Гости с удовольствием едят наш суп. Калорий в нем тьма: в небольшом ведре сварили трех гусей. Бульон получился чересчур крепким, жирным, приторным, он был почти черного цвета, но с помощью вермишели, картошки, лука, лаврового листа и перца я его облагородил и для верности разбавил кипятком.

Прощаясь, мы подарили Коле несколько банок сгущенного молока, а рыбаки нам–двух щокуров, килограмма по три каждый.

– До свиданья!

– Лакомбой!..

Чумы скрылись за холмами, но поздно ночью мы снова увидели их. По прямой ушли недалеко. Ну и речка!

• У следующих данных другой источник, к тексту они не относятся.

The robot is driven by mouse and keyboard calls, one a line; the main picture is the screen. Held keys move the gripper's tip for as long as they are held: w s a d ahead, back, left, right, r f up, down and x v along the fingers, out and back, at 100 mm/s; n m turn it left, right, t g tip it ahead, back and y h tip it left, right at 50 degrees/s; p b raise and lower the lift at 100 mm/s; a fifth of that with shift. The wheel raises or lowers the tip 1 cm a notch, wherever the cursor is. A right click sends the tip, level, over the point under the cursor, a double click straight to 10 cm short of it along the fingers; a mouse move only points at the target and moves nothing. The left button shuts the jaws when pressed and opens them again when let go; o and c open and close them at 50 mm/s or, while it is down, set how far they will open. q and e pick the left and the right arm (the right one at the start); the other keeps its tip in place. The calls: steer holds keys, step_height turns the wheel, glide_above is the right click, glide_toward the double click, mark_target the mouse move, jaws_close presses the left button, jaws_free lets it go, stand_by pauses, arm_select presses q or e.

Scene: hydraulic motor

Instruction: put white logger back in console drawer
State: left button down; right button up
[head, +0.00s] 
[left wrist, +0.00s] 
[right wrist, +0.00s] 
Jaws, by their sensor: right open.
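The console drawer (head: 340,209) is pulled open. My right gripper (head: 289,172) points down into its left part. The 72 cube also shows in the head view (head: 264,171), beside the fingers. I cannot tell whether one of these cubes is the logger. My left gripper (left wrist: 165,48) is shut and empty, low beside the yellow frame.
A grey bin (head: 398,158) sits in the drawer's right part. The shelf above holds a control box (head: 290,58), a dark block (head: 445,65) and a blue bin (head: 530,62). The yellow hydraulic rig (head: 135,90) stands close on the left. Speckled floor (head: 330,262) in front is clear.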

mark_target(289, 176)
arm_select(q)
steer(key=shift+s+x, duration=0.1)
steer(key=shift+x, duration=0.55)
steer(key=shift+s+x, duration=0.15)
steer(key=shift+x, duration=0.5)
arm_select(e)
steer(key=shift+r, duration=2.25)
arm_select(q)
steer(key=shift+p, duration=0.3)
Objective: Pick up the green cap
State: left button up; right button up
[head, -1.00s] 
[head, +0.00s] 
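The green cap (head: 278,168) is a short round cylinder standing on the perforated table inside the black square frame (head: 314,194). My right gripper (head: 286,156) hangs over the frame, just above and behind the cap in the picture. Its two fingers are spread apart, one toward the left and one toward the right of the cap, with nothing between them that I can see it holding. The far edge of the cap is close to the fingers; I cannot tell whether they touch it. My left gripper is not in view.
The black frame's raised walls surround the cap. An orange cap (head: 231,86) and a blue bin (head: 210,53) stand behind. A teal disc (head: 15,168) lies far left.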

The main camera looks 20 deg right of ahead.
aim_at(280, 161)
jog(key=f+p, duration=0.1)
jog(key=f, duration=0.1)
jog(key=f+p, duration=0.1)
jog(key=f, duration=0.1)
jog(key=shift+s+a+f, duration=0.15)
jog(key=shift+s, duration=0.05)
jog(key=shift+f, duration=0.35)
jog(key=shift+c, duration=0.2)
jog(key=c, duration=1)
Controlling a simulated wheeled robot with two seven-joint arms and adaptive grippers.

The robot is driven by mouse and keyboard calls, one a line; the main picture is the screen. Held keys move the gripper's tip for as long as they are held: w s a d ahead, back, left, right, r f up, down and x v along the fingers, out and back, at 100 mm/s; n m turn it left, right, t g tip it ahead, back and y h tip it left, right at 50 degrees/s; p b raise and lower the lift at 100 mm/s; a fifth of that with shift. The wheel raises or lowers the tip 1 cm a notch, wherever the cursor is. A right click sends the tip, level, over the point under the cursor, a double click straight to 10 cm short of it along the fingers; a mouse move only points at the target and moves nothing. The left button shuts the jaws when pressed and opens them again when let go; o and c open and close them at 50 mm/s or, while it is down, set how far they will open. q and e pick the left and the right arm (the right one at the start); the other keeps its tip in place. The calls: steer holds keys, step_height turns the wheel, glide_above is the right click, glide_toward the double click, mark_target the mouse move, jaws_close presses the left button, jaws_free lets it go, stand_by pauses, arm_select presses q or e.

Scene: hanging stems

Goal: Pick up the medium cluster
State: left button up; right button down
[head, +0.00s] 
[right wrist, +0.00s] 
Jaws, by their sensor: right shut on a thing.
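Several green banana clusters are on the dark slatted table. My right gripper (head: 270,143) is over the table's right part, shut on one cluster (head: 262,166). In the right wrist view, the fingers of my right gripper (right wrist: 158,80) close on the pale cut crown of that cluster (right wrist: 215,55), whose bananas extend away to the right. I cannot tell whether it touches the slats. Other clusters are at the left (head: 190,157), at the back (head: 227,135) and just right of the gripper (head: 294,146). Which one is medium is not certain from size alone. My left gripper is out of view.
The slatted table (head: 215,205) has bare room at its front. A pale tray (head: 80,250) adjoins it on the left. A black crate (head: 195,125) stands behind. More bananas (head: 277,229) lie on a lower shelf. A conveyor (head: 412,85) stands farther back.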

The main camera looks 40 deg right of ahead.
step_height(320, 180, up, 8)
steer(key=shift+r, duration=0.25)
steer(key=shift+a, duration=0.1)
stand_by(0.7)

Остановились у подножия горы, усыпанной цветами. На вершине видны нарты, груда оленьих рогов. Это старинное ненецкое захоронение, мы их уже встречали не раз. Я взял бинокль и поднялся по крутому склону, по пути набрал букет незабудок для «Щельи».

Озера не видно, тундра пустынна и светла. Обошел могилу кругом. В груде переплетенных белесых рогов установлены два идола, вытесанные из дерева. С одной стороны – обрыв, видны древние слои оленьих рогов, спрессованные временем.

Подумал, не взять ли одного идола на память, но решил, что это было бы кощунством. Кто здесь похоронен – глава рода, великий воин, шаман?.. Постоял над вечным покоем, положил между идолами незабудки.

Когда я вернулся, Буторин укладывался спать.

– Ненцам полезнее жить в чумах и кочевать по тундре круглый год, – убежденно сказал он. – Видел, какие дети в чумах? Крепкие, свежие, щеки как спелая морошка.

– Детям надо учиться, без баз оседлости не обойтись, – ответил я.

Но доля правды в рассуждениях Буторина есть. Некоторые ненцы живут в домах, а обед готовят в чуме, говорят, вкуснее. Разве не так? Приготовьте уху на костре и на кухне, сравните. А уха, которую подают в столовых и ресторанах, на самом деле не уха, а горячая вода, пахнущая рыбой. Ненецкие ребятишки иногда в начале весны, после полярной ночи, убегают из поселков в тундру, к родителям–оленеводам…

Я думаю о Коле Окотеттэ. Юный переводчик нас выручил. Если бы не он, пришлось бы нам объясняться с рыбаками при помощи мимики и жестов. Словно какая–то сила отбросила бы нас в доисторическую эпоху.